Separation of Climatological Imprints of the Kuroshio Extension and Oyashio Fronts on the Wintertime Atmospheric Boundary Layer

Separation of Climatological Imprints of the Kuroshio Extension and Oyashio Fronts on the Wintertime Atmospheric Boundary Layer *Ryusuke Masunaga [1]; Hisashi Nakamura [1]; Takafumi Miyasaka [1]; Kazuaki Nishii [1]; Youichi Tanimoto [2]; Bo Qiu [3] [1] RCAST, University of Tokyo, Japan [2] EES, Hokkaido University, Japan [3] SOEST, University of Hawaii, USA

Mesoscale structures of the wintertime marine atmospheric boundary layer (MABL) as imprints of the Kuroshio Extension (KE) front and Oyashio front east of Japan are investigated, by taking advantage of high horizontal resolution data based on satellite measurements and the ERA-Interim global atmospheric reanalysis. The resolution of SST data prescribed for the ERA-Interim has been substantially improved in 2002 with grid intervals changed from 1.0 deg. to 0.5 deg. The high-resolution SST data can represent the KE front and Oyashio front, separately. By contrast, the low-resolution SST data prescribed until 2001 cannot separate these oceanic fronts and represent the Kuroshio-Oyashio Extension (KOE) region as a broad single frontal zone. Wintertime ERA-Interim climatologies constructed for the high-resolution SST period (2002 through 2013) are compared with those for the low-resolution SST period (1979 through 2001), to assess the imprints of the KE and Oyashio fronts on the MABL.

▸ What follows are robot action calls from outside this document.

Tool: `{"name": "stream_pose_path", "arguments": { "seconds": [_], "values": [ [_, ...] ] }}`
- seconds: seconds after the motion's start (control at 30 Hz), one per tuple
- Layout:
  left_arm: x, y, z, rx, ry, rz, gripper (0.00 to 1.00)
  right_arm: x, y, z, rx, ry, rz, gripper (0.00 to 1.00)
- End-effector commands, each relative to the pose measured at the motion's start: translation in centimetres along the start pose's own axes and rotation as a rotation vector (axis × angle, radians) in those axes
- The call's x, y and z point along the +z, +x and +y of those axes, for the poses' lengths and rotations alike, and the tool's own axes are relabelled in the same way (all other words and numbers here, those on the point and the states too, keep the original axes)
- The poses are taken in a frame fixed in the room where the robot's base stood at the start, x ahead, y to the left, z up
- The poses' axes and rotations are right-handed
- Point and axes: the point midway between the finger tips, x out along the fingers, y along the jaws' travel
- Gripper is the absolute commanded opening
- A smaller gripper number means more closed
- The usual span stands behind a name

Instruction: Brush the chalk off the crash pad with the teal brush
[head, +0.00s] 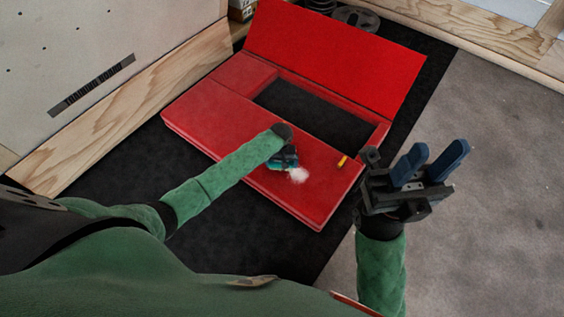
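The red crash pad (215,115) lies on a dark mat, with a raised red flap at its back and a dark rectangular opening. A white patch of chalk (299,175) is on the pad's front part. My left gripper (284,160) is low over the pad, just left of the chalk. The teal brush (283,164) is at its fingers and appears held there; the wrist partly hides both. My right gripper (430,162) is raised to the right of the pad, its two blue fingers apart and empty.
A small yellow item (342,161) lies on the pad near its right end. A wood-framed board (85,125) stands at left. Dark round weights (356,17) sit behind the flap. Grey floor (490,200) at right is clear.

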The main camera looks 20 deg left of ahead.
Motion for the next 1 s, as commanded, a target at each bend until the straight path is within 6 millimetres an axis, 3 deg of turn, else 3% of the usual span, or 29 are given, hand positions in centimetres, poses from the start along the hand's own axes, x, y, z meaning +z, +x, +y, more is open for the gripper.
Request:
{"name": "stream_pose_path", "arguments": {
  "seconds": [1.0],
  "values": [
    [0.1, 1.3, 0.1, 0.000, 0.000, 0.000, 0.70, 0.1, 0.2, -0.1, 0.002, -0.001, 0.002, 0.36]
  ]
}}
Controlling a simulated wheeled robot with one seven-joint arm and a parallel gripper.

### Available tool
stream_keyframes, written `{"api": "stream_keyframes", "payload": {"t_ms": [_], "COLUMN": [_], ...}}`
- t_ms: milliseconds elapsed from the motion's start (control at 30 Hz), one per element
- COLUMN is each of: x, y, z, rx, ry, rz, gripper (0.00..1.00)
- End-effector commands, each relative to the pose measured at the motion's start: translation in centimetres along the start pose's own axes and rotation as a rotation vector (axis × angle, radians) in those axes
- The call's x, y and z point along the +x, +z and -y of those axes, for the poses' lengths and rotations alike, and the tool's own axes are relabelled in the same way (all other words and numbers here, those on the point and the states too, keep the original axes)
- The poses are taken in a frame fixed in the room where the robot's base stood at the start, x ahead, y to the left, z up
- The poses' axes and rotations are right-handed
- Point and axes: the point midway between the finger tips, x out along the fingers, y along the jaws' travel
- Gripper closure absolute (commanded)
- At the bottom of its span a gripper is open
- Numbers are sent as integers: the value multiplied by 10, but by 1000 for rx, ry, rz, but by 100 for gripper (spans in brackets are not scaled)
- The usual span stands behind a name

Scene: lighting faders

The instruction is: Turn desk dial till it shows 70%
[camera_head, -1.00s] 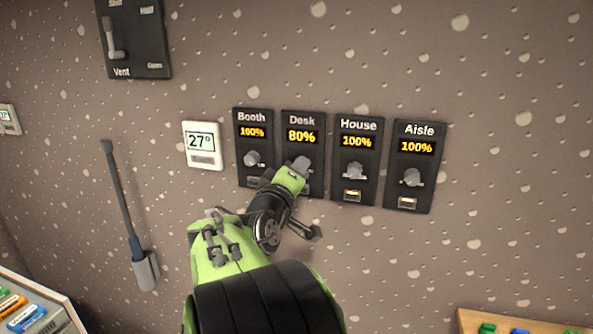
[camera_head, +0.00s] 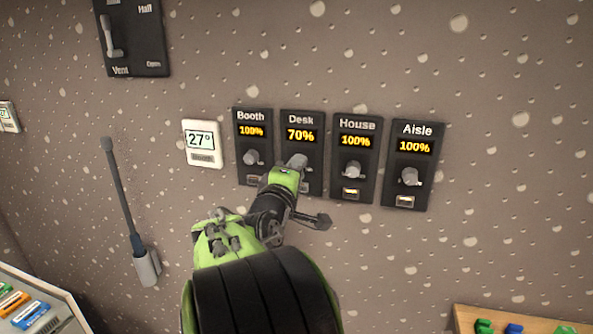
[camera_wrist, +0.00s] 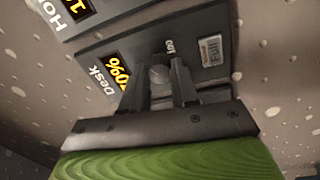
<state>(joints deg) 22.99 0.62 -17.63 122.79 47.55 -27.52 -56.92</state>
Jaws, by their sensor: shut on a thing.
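The Desk panel (camera_head: 301,125) is on the wall between the Booth and House panels, and its display reads 70%. The panel also shows in the wrist view (camera_wrist: 198,32), where its display is partly covered by a finger. The Desk dial (camera_wrist: 160,76) is a grey knob between my gripper's two fingers. My gripper (camera_wrist: 160,84) is shut on this dial. In the head view my gripper (camera_head: 297,163) covers most of the dial and the lower part of the panel.
The Booth panel (camera_head: 252,117), House panel (camera_head: 356,125) and Aisle panel (camera_head: 415,131) each read 100%, with dials close beside my gripper. A white thermostat (camera_head: 202,144) reads 27°. A lever panel (camera_head: 132,38) is at upper left. A wooden tray (camera_head: 462,318) is at lower right.

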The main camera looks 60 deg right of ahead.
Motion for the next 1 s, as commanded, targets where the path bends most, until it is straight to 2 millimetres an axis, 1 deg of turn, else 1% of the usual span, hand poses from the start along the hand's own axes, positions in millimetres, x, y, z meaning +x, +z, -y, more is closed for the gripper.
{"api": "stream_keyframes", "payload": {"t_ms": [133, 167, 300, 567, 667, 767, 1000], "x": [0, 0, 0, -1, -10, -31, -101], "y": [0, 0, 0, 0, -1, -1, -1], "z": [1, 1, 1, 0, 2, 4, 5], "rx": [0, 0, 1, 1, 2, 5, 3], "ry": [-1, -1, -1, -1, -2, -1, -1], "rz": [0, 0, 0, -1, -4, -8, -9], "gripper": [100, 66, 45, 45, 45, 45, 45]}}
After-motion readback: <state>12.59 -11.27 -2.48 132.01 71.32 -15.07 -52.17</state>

Climatologically, satellite observed data capture two local maxima of upward turbulent heat fluxes at the surface, surface wind convergence, cloudiness and precipitation on the warmer flanks of both the KE and the Oyashio fronts. These dual-peak atmospheric features are reasonably reproduced in the ERA-Interim in its high-resolution SST period. Correspondingly, dual-peaks are evident in meridionally high-pass-filtered fields of SLP, potential temperature and upward motions. In its low-resolution SST period, however, these dual-peak features are totally missing in the ERA-Interim, where each of those atmospheric features exhibits a broader single peak within the KOE region. These results indicate that not only the KE front but also the Oyashio front can climatologically leave mesoscale imprints on the overlying MABL.

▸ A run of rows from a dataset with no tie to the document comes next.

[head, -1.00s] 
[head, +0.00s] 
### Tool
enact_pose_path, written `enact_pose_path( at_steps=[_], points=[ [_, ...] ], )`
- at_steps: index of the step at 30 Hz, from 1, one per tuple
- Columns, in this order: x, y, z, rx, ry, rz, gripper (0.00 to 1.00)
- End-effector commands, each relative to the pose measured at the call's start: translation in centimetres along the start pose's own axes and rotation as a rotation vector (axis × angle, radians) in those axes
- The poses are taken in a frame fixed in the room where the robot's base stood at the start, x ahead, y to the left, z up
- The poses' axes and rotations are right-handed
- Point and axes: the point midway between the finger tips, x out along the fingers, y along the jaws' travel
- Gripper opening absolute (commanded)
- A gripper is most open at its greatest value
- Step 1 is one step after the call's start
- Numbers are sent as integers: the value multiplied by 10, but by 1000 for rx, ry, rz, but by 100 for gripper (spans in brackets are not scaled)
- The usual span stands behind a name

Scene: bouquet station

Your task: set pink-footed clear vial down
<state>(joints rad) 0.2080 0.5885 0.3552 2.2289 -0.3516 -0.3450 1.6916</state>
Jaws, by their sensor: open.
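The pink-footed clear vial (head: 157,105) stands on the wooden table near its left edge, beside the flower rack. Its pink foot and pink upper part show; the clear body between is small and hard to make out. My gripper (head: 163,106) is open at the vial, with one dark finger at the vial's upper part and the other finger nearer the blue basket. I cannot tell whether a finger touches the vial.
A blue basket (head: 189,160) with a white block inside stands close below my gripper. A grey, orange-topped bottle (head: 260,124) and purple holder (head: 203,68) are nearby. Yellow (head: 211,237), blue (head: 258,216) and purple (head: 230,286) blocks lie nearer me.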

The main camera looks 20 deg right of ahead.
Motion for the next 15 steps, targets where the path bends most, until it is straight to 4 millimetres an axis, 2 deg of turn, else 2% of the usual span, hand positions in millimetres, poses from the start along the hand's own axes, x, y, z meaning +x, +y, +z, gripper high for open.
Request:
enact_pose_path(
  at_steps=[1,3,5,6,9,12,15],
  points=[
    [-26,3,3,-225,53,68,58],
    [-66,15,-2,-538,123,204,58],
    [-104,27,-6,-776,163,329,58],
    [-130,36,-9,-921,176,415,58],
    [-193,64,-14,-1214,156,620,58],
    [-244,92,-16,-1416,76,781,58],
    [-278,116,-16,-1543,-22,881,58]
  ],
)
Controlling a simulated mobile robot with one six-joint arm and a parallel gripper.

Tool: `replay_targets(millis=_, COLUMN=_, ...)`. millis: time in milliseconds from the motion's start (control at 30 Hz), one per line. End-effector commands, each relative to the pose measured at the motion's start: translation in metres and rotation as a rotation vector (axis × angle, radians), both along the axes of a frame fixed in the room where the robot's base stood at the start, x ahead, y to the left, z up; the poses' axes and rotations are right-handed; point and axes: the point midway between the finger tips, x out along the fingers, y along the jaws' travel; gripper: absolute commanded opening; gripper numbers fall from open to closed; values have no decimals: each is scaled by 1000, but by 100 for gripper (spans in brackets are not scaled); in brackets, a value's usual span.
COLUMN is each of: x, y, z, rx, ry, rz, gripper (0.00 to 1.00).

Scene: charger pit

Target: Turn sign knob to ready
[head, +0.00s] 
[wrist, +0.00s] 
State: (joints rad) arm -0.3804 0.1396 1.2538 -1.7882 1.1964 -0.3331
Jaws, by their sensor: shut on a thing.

Furthermore, both the satellite data and the ERA-Interim reveal that these mesoscale atmospheric distributions in the KOE region are varying with SST variations associated with the variability of the KE system, namely, fluctuation between stable and unstable regime of its path and strength. We also pointed out that it is stable KE that leads to clear dual-peak atmospheric features as observed in wintertime climatologies.